• WHAT IS BEING ASKED:
Wherever "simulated" appears in a line, copy that line.

• RECORDED INFORMATION:
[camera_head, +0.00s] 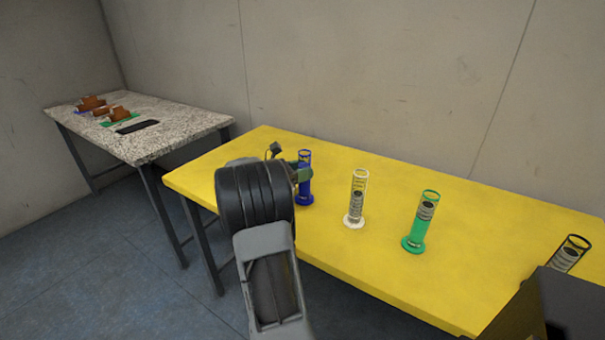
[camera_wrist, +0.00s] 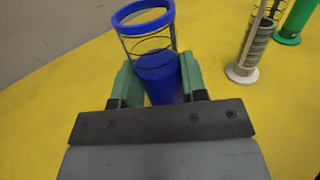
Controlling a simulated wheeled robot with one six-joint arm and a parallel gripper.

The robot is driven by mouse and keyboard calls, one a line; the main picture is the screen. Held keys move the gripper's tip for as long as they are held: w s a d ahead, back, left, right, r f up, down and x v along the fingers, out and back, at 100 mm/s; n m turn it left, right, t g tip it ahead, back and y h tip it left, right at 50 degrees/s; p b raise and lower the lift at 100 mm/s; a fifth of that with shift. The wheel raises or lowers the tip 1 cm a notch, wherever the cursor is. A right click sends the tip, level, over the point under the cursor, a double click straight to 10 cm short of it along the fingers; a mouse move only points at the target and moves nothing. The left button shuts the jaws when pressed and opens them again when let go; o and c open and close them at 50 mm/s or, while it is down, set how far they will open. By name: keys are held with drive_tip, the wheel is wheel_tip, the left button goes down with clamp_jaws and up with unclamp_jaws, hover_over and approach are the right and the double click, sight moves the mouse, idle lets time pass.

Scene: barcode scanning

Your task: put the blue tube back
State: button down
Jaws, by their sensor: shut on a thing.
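The blue tube (camera_head: 305,187) has a blue foot, a blue body and a blue top rim, with a see-through upper part. It stands upright at the left part of the yellow table (camera_head: 390,270). I cannot tell whether its foot touches the table. My gripper (camera_head: 303,172) reaches it from the left and is shut on it. In the wrist view the green fingertips of my gripper (camera_wrist: 160,78) press on both sides of the blue tube (camera_wrist: 160,82). Its rim shows above the fingers; its lower part is hidden by my gripper.
A white tube (camera_head: 355,205), a green tube (camera_head: 420,224) and a black-rimmed tube (camera_head: 572,250) stand along the table to the right. A speckled stone-topped table (camera_head: 175,120) at the back left bears brown items (camera_head: 93,102) and a black flat thing (camera_head: 137,127). A wall rises behind.

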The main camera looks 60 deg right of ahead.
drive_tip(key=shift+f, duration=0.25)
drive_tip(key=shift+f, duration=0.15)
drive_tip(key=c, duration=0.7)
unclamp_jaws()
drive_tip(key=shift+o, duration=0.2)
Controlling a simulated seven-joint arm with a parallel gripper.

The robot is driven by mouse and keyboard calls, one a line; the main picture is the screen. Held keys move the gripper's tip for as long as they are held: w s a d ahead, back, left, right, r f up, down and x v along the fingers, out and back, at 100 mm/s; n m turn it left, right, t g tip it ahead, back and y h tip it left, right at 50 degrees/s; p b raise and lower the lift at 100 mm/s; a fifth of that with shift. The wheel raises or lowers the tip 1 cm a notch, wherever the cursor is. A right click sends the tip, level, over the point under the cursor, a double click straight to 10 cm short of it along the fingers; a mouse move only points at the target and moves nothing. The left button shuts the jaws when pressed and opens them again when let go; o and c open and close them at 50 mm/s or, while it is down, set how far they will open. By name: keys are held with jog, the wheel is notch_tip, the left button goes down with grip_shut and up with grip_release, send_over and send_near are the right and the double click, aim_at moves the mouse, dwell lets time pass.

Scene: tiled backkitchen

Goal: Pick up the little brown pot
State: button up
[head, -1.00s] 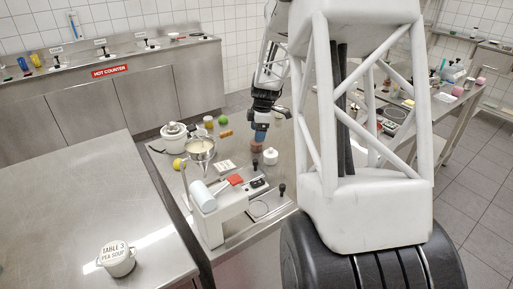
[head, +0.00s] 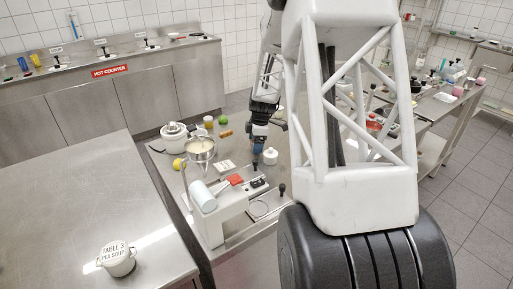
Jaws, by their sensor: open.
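My gripper (head: 256,163) points down over the middle of the steel worktable (head: 240,230), just left of a small white lidded pot (head: 271,156). Its jaws are open, though they are small and dark in this view. I cannot make out the little brown pot now; the gripper covers the spot where a small brown thing showed earlier. I cannot tell whether the jaws are around, beside or above it.
A labelled soup pot (head: 117,260) stands on the left table. My arm hides the table's right part.

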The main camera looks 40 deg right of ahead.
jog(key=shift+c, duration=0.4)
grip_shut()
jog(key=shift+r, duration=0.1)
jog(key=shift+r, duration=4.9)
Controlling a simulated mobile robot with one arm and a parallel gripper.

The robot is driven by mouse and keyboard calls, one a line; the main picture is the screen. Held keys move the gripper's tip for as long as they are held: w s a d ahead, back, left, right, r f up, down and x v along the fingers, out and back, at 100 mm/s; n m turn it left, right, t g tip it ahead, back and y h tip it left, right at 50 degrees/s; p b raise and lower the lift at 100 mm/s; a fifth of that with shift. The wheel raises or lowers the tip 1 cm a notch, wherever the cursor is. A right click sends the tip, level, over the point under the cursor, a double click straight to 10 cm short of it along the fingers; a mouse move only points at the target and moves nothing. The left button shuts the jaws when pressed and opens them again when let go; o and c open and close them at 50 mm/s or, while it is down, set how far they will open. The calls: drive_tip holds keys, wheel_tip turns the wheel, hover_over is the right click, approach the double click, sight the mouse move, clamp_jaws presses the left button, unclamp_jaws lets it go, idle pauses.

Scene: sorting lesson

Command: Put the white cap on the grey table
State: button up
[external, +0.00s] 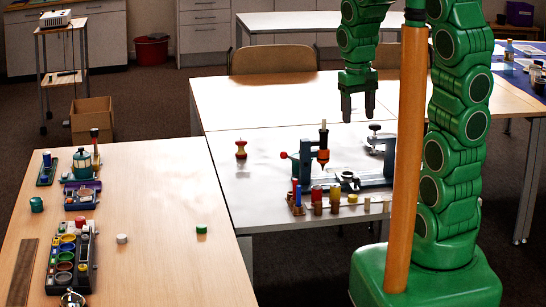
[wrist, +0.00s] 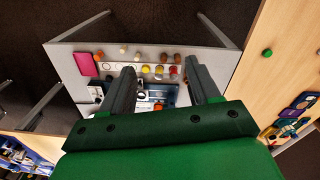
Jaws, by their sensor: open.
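The white cap (external: 122,239) is a small round piece on the wooden table (external: 160,275) at the left of the external view. I cannot make it out in the wrist view. The grey table (external: 245,222) stands in the middle, and its bare top also shows in the wrist view (wrist: 207,62). My gripper (external: 358,117) hangs above the grey table, far to the right of the cap. In the wrist view my gripper (wrist: 159,67) has its two fingers wide apart. Nothing is held between them.
A green cap (external: 201,229) lies right of the white one; it also shows in the wrist view (wrist: 267,52). A paint tray (external: 86,262) stands left of it. A blue-grey stand (external: 306,165) and a low rack of small pieces (external: 297,209) occupy the grey table below my gripper.

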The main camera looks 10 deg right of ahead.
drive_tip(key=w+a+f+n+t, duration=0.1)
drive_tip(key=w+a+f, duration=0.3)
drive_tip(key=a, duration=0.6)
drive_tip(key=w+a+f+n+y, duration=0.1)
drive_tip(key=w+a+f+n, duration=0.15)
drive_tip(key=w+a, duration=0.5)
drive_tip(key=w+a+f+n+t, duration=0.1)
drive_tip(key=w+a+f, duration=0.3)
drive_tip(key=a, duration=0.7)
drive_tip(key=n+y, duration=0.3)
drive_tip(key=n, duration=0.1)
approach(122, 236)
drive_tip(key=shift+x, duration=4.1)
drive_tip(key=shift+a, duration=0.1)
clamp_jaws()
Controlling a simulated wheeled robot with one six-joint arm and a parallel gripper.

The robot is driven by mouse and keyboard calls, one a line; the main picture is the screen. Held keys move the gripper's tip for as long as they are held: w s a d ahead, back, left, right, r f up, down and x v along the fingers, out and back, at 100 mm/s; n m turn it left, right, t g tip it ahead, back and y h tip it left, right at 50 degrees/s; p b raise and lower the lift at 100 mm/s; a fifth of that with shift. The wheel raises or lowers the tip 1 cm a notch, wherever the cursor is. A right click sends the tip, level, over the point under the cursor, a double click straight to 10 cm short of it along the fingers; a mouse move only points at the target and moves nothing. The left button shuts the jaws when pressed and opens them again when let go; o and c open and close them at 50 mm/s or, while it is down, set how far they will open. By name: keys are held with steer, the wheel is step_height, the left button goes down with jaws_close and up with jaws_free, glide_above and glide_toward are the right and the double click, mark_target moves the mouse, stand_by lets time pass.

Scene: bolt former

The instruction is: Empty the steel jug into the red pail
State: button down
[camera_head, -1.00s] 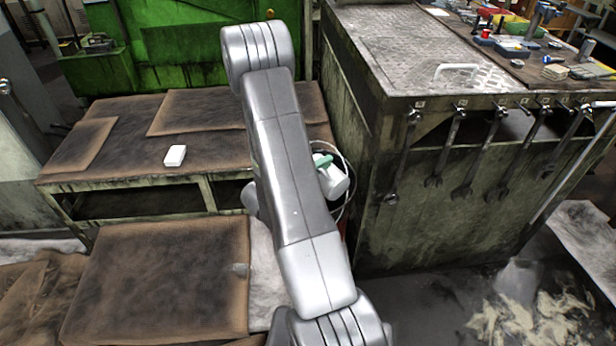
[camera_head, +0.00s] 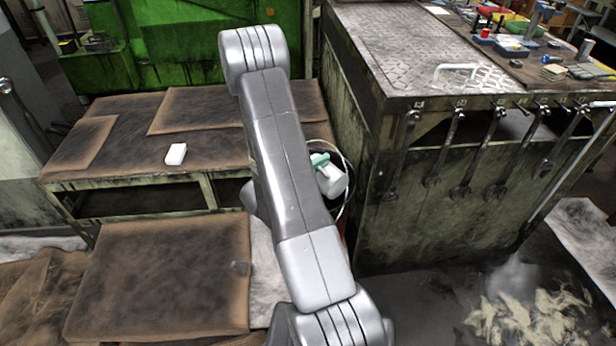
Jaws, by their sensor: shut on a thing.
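The red pail (camera_head: 345,229) stands on the floor between the low bench and the steel cabinet, mostly hidden behind my arm. Its thin wire handle, dark opening and a sliver of red side show. A white piece (camera_head: 332,182) with a teal part shows at the pail's opening. I cannot tell whether it lies inside or is above it. My gripper is hidden behind my own silver arm, which crosses the middle of the picture. The steel jug cannot be made out. A rounded grey piece at the arm's left edge is too covered to identify.
The low brown-topped bench (camera_head: 110,162) at left carries a small white box (camera_head: 176,154). The tall steel cabinet (camera_head: 400,50) stands close to the pail's right, with wrenches (camera_head: 468,170) hanging on its side. A brown board (camera_head: 165,280) lies in front. Pale debris lies at lower right.

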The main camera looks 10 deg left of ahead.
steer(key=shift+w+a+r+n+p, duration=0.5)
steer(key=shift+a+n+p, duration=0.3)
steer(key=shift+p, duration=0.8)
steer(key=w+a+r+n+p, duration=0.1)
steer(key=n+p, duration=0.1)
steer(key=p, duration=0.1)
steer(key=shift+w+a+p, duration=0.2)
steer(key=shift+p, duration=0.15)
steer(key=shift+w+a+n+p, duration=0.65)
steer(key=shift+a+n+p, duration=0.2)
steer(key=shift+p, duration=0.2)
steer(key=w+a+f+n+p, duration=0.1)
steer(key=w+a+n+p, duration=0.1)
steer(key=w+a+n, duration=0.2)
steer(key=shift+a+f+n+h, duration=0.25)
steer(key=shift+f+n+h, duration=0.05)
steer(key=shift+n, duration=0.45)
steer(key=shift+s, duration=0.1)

• EXERCISE RESPONSE:
Controlling a simulated wheeled robot with one six-joint arm and a parallel gripper.
Controlling a simulated seven-joint arm with a parallel gripper.
Controlling a simulated mobile robot with one arm and a parallel gripper.
Controlling a simulated wheeled robot with one six-joint arm and a parallel gripper.

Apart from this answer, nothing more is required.